Bill, I do a lot of work with the City of Sydney promoting cycling. They have done a lot of research into the barrier that people face and what would get them to change behaviour - infrastructure is key. The increases in areas surrounding the CBD, inner east, west and north, owe a lot to what has been done in the City. The cycling numbers on Lilyfield Rd didn't really boom until that infrastructure was built - it didn't happen 15 years ago, it started 5 years ago.
Families in the inner west do not need two or three cars. Bus, train and light rail options all exist, but more importantly it is the area of low-hanging fruit when it comes to converting people to riding a bicycle, largely due to the infrastructure that does already exist from the eastern end of Lilyfield Rd and in to the CBD. The way to boost those numbers is to build on that infrastructure, to provide people further west with as close to a door to door, home to work, cycle route as possible
As I said, the design is not perfect. I made the same submission about the western most section of the proposed cycleway, I think a bidirectional cycleway on that hill is problematic. The solution to that problem is not to scrap the entire cycleway, which appears to be what you are agitating for, both on Lilyfield Rd and on Wilson St. If neither cycleway gets built it will not be a positive outcome for cycling promotion, it will be a major missed opportunity at a time when we are in dire need of expansion of the network because growth has stalled.
Your definition of a "good commuter route" is a reflection of your confidence and ability. The idea is to create a good commuter route for someone with much lower confidence and fitness. A route that involves some inclines and sharing the road with motor vehicles, including large ones such as buses, is not a good commuter route - when riders are going to be moving slower than motor vehicles then separation makes a lot of sense, particularly in the mind of a new rider.
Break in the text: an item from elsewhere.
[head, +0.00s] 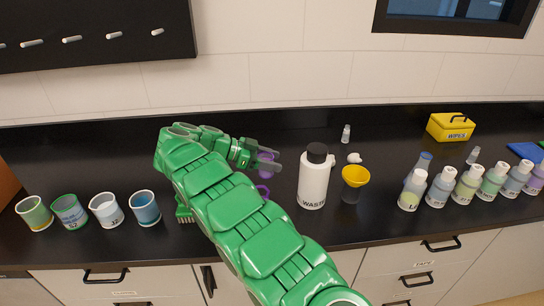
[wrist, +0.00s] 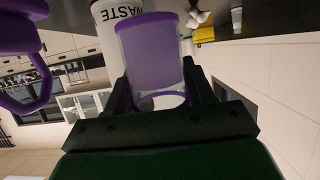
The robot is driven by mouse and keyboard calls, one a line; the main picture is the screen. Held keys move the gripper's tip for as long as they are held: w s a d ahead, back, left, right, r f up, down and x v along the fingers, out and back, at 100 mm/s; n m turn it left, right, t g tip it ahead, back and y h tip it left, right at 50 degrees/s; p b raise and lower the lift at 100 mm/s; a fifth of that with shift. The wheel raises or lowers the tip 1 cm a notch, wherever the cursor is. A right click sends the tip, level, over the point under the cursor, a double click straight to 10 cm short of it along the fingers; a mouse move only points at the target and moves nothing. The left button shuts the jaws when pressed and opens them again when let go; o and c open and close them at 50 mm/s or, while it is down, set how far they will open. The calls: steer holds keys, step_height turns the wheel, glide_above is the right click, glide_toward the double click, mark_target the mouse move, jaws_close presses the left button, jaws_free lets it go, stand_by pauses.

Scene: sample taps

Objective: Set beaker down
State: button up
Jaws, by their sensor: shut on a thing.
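My gripper (head: 262,160) reaches right over the black counter, left of the white WASTE bottle (head: 313,178). It is shut on a clear beaker with a purple rim and purple contents (wrist: 152,55). In the head view the held beaker (head: 268,166) is mostly hidden by the fingers. Whether its base touches the counter cannot be told. A second purple thing with a ring-shaped handle (head: 263,192) shows beside my arm, partly hidden. It also shows at the left edge of the wrist view (wrist: 40,88).
Several beakers (head: 145,207) stand in a row at the left. A yellow funnel (head: 356,176) in a dark vessel stands right of the WASTE bottle (wrist: 108,45). Several labelled bottles (head: 440,188) line the right side. A yellow WIPES box (head: 450,128) is behind them.

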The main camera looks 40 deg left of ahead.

It is the new rider we need to consider. I don't go around arguing for the infrastructure that I need personally. I'm lucky enough to be fit and confident enough not to need any infrastructure to get around Sydney. Instead I fight for the infrastructure needed by the people who aren't riding yet. I work with these people every week, I talk to them about their concerns and fears and what they need to feel more confident, about what would make them feel like they could use a bicycle for transport in Sydney. Separated infrastructure is what they want.
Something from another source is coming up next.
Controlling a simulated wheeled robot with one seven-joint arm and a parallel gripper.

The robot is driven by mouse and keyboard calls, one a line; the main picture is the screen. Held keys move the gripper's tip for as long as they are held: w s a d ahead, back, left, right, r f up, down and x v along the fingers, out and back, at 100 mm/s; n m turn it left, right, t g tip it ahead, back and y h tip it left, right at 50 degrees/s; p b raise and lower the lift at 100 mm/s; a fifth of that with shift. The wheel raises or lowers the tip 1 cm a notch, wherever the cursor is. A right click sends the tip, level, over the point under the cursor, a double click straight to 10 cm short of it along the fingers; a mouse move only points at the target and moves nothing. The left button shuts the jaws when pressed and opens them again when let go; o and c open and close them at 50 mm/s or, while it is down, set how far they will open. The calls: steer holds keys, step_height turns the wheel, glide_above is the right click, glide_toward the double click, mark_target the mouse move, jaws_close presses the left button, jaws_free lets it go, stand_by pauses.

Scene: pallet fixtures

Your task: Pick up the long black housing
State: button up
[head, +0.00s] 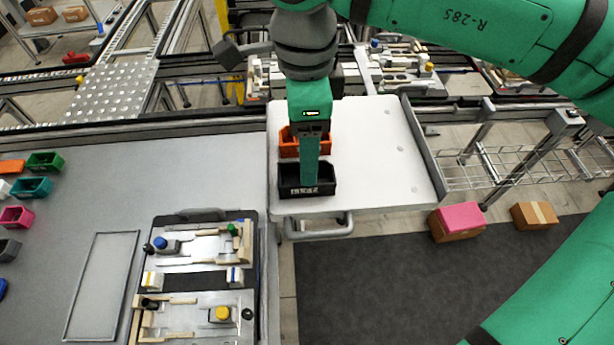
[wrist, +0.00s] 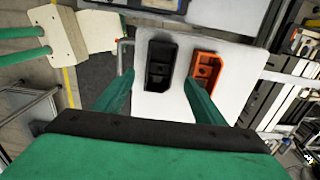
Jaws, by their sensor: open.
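The long black housing (head: 290,186) is an open box on the white table, at its near left part in the head view. In the wrist view the black housing (wrist: 153,78) lies ahead of and between the two fingertips. My gripper (head: 310,180) points down above it, and one green finger covers part of the housing in the head view. In the wrist view my gripper (wrist: 159,82) is open, with nothing between its fingers. I cannot tell how far above the housing the fingertips are.
An orange housing (head: 287,148) stands just behind the black one; in the wrist view the orange housing (wrist: 204,66) is close to the right finger. The right part of the white table (head: 385,160) is clear. A grey bench with a fixture pallet (head: 205,270) is at the left.

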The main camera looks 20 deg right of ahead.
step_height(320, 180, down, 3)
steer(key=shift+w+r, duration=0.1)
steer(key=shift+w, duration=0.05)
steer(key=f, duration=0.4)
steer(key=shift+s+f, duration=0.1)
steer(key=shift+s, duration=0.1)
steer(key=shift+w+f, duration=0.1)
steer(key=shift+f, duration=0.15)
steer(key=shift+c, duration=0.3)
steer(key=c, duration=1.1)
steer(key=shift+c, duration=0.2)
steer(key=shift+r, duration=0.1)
Every other system in the world gets optimized. Except for NSW cycleways. Why can't we finally get anyone associated with the process to understand that bi-di over a bunch of intersections and driveways and getting cut off and stopped forever is a BAD EXPERIENCE FOR CASUAL RIDERS THAT LEADS THEM TO REMAIN COMPLETELY CASUAL AND DOES NOT CONVERT THEM TO RIDING TO WORK DAILY.
Casual riders have an energy and time limited range. Forcing them to brake all the time. Forcing them to stop at the bottom of every hill. Forcing them to not allow the bicycle to roll, forcing them to use energy to put the bike back into motion again, forcing them to climb hills when the arterial road is straight and flat, forcing them ride bizarre long squares because the cycleway is only on 3 of 20 roads, forcing them to stop for motorists that aren't even there, all of those things REDUCE THE RANGE OF A CASUAL CYCLIST, and reducing their range, REDUCES THE POPULATION THAT LIVES WITHIN SUFFICIENT DISTANCE OF THE CYCLEWAY TO USE IT.
I am personally rather tired of being told that my needs are not the needs of casual riders. They are exactly the same needs. I'm tired of being stopped all the time, I'm tired of wasting all my energy when riding, I'm tired of being made needlessly sweaty, and I'm tired of the infrastructure conspiring to make it slower than walking, and I'm tired of my cycling range being reduced by terrible infrastructure.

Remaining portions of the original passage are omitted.